Infatti, non è possibile proiettare sul passato le categorie di pensiero che sono le nostre del giorno d'oggi. Per fare un esempio, non abbiamo che da considerare il concetto di numero che rientra nella sfera matematica e che spesso viene considerato come universale e senza tempo. Ebbene, si scopre che questa categoria si è evoluta profondamente nel corso del tempo: i numeri di Pitagora non sono i numeri di oggi! Per Pitagora, in effetti, solo i numeri qualificati oggi come naturali avrebbero diritto a essere considerati tali; qualcosa come la radice di due non poteva ricevere il nome di numero. Così, come ci è impossibile rimuovere il nostro concetto di numero per comprendere la filosofia pitagorica, allo stesso modo le categorie di pensiero della nostra epoca non possono applicarsi ipso facto alle realtà sociale e culturali di tutti i luoghi e di tutti i tempi, per conoscerle e comprenderle. In breve, non bisogna guardare al passato attraverso i nostri occhiali. Per quanto riguarda la categoria economica, una difficoltà è data dal fatto che non esiste veramente una definizione chiara e precisa di tale categoria. La parola "economia" è un termine polisemico, una parola-valigia, che può designare più cose. L'antropologo Bernard Trimond rileva nel suo libro, "L'economia non esiste", tredici diversi significati per questa parola, a seconda del contesto nel quale viene utilizzata. Prendo due definizioni:
1) Una prima definizione dell'economia è di tipo "formale". Si tratta del carattere logico che lega il fine al mezzo. L'economia è conosciuta come ciò che permette di soddisfare i bisogni dell'uomo in un contesto di scarsità. Si tratta perciò di mirare all'efficacia, di economizzare le risorse e gli sforzi, per poter far fronte all'insufficienza dei mezzi. In antropologia, questa corrente di pensiero viene chiamata formalismo. Il problema, con una tale definizione, è che le società primitive non sono, il più sovente, delle società di scarsità e di penuria ma, al contrario, come ha mostrato Sahlins, delle società di abbondanza. Il tempo dedicato alle attività, diciamo produttive, è in effetti assai inferiore al tempo che vi consacriamo noi, uomini moderni. Disporre di che nutrirsi, di alloggio ecc. non era un problema. Si constata spesso anche che queste società, facendo delle offerte agli dei oppure delle grandi feste collettive, dilapidavano, più che a ragione, ina grande quantità delle loro risorse e adottavano, perciò, un comportamento che si potrebbe qualificare come anti-economico.

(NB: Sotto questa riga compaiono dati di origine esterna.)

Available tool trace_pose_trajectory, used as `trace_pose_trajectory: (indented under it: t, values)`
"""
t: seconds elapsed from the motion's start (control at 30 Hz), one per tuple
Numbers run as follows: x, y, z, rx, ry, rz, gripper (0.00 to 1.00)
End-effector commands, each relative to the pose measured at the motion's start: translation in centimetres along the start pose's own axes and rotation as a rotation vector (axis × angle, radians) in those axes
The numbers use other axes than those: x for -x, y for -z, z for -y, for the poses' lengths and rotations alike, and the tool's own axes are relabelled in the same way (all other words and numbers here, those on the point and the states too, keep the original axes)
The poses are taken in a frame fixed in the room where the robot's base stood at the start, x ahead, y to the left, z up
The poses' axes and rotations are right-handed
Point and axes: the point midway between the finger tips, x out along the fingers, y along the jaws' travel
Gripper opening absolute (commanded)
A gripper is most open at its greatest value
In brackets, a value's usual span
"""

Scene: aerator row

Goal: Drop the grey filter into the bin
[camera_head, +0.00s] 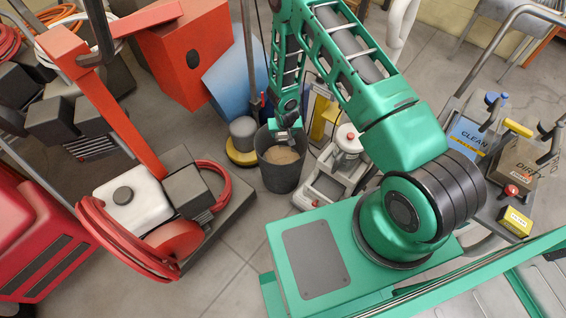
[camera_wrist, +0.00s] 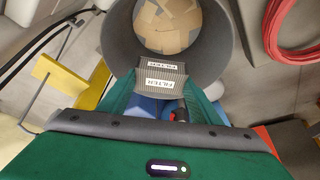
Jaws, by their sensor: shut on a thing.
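My gripper (camera_wrist: 162,98) is shut on the grey filter (camera_wrist: 166,69), a ribbed dark grey piece with white FILTER labels. The filter is held between the green fingers, near the edge of the bin's opening in the wrist view. The bin (camera_wrist: 222,30) is a round dark grey container with crumpled brown paper or card in its bottom. In the head view my gripper (camera_head: 288,122) points down above the back part of the bin (camera_head: 281,181). The filter is mostly hidden there by the gripper, and its exact height over the rim cannot be told.
A yellow-based floor machine (camera_head: 241,140) stands left of the bin. A grey unit with a clear jar (camera_head: 346,145) stands close on its right. A cart with a red hose (camera_head: 206,186) lies to the front left. CLEAN (camera_head: 468,138) and DIRTY (camera_head: 518,172) boxes are far right.

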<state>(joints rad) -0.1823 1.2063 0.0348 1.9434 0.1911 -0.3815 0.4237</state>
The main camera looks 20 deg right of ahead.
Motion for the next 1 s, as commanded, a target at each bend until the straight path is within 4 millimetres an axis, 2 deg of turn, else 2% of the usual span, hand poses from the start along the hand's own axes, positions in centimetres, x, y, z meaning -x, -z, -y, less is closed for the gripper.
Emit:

2) Una seconda definizione, presa dal Larousse, è la seguente: "Insieme di attività, da parte di una collettività umana, relative alla produzione, alla distribuzione e al consumo delle ricchezze." Ammettere, secondo questa definizione, che l'economia sia sempre esistita presta il fianco ad, almeno, due critiche.
La prima è che le società umane, per lungo tempo, si sono disinteressate alle ricchezze materiali. Come, con un'erudizione impressionante, dimostra l'antropologo Alain Testart, le società sono divenute "crematistiche", cioè hanno fatto posto alla ricchezza materiale, solo alla fine del paleolitico superiore. In queste società, la dote della sposa, per esempio, veniva pagato in natura, ossia la "maritata" doveva assicurare, per tutta la sua vita, alcuni servizi alla suocera, o ad altri aventi diritto (questo è quello che avviene, tipicamente, presso gli aborigeni australiani); nelle società crematistiche, al contrario, l'uso della moneta, dunque dei beni materiali, permetteva di liberarsi da un tale vincolo. Ma questo avviene tardivamente nella storia umana.
La seconda critica risiede nel fatto che la riunificazione, la combinazione, di queste attività specifiche in una sola unità concettuale (l'economia) non va affatto da sé. Infatti, queste attività non sono il alcun modo separata dalle altre dimensioni dell'esistenza come la religione, le relazioni parentali o i legami diplomatici con altri popoli. Per cui pescare un pesce può essere del tutto percepito come un atto religioso che mette l'uomo in contatto con certe forze trascendenti, così come la distribuzione del cibo è legato allo status degli individui nella comunità (ciascuno riceve una parte dell'animale cacciato e la riceve secondo il suo sesso, la sua classe d'età, ecc.). Le attività degli uomini non vengono ridotte alle loro sole dimensioni fisiche e contabili, ma costituiscono un intero. E' impossibile isolare queste attività e pensarle "a parte", e questo - ce lo dice lo storico dell'antichità greca, Moses Finley - "a causa della struttura stessa della loro società".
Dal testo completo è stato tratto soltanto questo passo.